● GIVEN REQUEST: Scan the data below for the string "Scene". Show every line where it turns up.
======== LISTED ENTRIES
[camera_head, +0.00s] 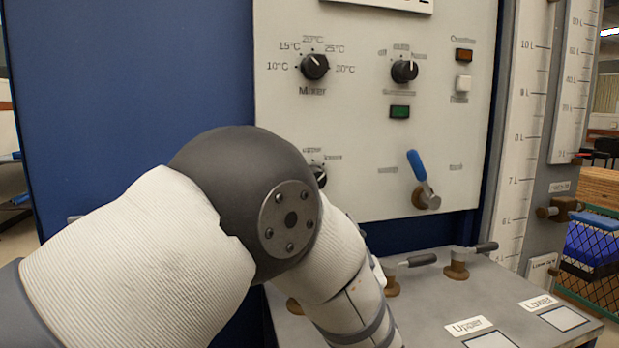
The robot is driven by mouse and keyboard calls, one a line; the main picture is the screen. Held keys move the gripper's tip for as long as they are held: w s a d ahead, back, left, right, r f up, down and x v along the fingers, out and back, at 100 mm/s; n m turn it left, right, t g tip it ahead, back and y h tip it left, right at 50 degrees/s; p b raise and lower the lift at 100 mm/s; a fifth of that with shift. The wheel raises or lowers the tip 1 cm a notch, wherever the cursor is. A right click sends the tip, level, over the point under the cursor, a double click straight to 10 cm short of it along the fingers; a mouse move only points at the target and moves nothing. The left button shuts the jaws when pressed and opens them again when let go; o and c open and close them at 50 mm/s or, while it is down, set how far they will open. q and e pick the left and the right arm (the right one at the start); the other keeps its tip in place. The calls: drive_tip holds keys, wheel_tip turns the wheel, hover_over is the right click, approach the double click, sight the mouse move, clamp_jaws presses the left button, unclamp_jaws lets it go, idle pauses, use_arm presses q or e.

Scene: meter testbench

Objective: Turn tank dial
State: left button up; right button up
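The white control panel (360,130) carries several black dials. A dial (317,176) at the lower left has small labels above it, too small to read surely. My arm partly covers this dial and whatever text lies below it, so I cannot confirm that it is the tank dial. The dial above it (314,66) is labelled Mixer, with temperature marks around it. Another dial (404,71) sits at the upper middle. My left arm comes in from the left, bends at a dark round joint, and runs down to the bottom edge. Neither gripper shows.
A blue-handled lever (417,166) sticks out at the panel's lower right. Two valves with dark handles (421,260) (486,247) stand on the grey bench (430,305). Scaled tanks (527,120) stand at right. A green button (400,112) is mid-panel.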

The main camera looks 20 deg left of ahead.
================
======== LISTED ENTRIES
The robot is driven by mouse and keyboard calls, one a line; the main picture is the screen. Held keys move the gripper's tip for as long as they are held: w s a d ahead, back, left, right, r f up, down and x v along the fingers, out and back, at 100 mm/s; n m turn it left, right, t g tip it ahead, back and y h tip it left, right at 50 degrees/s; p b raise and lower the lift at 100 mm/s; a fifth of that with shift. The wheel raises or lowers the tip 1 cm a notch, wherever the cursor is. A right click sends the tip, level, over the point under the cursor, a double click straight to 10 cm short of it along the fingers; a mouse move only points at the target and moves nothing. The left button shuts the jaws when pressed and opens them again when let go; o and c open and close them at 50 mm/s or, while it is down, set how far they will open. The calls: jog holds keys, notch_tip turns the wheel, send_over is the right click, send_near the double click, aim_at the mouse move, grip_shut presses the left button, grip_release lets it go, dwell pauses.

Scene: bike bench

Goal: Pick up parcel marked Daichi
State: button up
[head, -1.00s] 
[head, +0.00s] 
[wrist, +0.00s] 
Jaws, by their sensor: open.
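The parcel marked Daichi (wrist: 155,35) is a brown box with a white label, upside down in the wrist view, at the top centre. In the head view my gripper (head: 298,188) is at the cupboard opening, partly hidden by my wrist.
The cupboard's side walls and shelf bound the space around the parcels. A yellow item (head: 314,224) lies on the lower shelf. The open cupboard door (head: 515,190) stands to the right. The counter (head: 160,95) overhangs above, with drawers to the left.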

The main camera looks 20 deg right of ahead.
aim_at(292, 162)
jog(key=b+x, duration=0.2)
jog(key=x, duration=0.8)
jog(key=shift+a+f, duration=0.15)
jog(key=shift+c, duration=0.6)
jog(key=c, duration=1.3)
================
● RESPONSE BELOW:
Scene: meter testbench
Scene: bike bench

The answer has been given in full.